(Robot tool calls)

:::::

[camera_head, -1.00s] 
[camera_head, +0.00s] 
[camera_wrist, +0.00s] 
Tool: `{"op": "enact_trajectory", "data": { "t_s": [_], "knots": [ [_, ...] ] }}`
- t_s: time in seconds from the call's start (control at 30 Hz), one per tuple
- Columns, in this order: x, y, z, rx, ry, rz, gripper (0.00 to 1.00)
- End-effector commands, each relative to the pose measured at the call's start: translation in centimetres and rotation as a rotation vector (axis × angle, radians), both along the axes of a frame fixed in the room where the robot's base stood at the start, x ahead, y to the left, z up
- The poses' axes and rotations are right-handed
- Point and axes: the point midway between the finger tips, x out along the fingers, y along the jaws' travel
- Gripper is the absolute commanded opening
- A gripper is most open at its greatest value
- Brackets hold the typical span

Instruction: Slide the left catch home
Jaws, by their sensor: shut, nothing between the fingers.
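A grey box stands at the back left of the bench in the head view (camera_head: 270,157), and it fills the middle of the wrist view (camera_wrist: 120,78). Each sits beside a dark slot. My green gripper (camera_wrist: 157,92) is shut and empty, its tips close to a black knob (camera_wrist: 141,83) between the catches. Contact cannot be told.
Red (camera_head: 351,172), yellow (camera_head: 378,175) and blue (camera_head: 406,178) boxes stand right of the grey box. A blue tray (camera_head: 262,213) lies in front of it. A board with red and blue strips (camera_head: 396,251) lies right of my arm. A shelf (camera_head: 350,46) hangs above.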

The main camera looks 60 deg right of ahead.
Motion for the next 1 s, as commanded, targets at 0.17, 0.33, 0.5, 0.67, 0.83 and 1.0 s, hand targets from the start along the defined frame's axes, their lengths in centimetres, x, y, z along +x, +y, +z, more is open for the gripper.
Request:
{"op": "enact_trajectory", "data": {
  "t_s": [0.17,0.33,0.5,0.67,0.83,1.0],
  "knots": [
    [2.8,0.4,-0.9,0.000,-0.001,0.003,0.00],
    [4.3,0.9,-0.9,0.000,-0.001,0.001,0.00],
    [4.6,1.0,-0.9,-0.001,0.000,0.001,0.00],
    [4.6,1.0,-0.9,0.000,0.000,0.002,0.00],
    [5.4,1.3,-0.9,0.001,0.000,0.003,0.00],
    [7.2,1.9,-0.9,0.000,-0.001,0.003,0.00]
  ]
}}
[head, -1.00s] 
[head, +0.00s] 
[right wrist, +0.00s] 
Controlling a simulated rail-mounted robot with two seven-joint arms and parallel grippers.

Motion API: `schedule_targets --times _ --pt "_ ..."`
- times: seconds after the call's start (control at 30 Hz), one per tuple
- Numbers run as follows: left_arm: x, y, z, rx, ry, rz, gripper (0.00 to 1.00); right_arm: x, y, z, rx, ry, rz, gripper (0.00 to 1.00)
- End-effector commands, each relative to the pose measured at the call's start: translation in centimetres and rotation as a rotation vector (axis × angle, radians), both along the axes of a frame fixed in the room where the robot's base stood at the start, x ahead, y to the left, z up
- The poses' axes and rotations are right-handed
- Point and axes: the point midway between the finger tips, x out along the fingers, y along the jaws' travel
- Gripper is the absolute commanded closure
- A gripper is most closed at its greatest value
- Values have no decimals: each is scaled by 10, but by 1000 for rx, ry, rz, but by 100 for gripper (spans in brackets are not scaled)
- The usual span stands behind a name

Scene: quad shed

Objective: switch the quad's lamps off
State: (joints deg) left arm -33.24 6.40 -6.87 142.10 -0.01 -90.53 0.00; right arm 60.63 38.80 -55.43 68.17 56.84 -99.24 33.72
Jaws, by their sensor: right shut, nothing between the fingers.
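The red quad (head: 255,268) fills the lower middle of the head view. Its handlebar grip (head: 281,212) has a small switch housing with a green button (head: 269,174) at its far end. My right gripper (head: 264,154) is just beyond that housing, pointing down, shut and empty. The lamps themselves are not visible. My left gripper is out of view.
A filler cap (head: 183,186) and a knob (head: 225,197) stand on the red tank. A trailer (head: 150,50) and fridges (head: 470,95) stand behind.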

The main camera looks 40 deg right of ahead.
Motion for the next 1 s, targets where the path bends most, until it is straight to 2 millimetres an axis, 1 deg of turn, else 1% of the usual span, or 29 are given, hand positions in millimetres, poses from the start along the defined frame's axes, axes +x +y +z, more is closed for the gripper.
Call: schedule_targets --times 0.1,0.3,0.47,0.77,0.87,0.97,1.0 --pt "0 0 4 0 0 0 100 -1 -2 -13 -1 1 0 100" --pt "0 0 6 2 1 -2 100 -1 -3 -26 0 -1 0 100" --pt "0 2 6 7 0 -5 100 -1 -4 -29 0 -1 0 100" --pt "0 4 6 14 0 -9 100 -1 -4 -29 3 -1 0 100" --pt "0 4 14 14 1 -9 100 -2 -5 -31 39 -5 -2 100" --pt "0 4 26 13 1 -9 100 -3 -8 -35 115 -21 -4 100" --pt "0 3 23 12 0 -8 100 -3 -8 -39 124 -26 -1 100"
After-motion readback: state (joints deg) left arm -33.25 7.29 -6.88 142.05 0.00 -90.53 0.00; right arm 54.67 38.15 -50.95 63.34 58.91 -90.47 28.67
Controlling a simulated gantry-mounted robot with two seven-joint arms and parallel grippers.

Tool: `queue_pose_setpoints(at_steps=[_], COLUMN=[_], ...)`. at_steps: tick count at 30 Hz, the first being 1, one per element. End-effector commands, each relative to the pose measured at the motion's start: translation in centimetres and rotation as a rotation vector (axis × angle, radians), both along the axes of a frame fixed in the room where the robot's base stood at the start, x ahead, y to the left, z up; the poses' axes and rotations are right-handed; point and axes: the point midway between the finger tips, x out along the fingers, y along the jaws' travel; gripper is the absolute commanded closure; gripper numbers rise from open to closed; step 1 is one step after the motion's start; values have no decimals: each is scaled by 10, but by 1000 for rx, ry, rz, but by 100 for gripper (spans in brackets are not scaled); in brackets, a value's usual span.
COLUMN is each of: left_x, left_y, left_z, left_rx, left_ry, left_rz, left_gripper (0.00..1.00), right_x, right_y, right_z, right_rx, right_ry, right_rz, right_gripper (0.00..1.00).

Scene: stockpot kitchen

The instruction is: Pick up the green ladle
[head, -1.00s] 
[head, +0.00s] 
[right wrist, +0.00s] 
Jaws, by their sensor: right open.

:::::

TASK BRIEF
Take the lines from the first line of the records through the line holding "Instruction: Slide the left catch home", both included, and please reproduce them exactly with nothing added.

WRITTEN ANSWER
[camera_head, -1.00s] 
[camera_head, +0.00s] 
[camera_wrist, +0.00s] 
Tool: `{"op": "enact_trajectory", "data": { "t_s": [_], "knots": [ [_, ...] ] }}`
- t_s: time in seconds from the call's start (control at 30 Hz), one per tuple
- Columns, in this order: x, y, z, rx, ry, rz, gripper (0.00 to 1.00)
- End-effector commands, each relative to the pose measured at the call's start: translation in centimetres and rotation as a rotation vector (axis × angle, radians), both along the axes of a frame fixed in the room where the robot's base stood at the start, x ahead, y to the left, z up
- The poses' axes and rotations are right-handed
- Point and axes: the point midway between the finger tips, x out along the fingers, y along the jaws' travel
- Gripper is the absolute commanded opening
- A gripper is most open at its greatest value
- Brackets hold the typical span

Instruction: Slide the left catch home

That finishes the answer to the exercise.